### Problem requirements
Starting with the line that holds "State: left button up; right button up", reproduce each line through the last one of the data, exactly as written. Pictures are not copied.
=-=-=-=-=
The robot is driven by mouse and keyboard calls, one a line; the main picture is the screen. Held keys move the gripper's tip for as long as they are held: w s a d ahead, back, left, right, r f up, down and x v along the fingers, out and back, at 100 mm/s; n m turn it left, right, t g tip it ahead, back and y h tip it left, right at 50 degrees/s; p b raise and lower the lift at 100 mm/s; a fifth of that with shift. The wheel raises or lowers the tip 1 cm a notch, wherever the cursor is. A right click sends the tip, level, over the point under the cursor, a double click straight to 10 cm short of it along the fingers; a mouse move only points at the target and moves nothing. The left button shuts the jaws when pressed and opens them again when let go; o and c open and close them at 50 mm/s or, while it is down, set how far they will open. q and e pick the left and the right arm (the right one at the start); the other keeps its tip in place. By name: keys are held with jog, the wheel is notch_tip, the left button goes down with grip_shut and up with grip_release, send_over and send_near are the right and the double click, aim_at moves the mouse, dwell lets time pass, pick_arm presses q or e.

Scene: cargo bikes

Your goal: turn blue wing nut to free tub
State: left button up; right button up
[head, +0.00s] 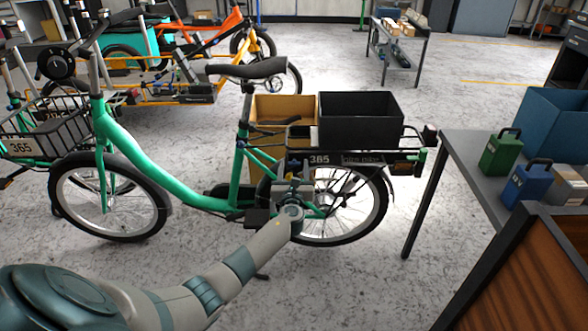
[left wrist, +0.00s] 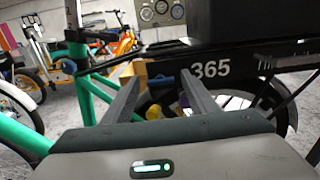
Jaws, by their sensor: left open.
=-=-=-=-=
### Result for this exercise
State: left button up; right button up
[head, +0.00s] 
[left wrist, +0.00s] 
Jaws, by their sensor: left open.

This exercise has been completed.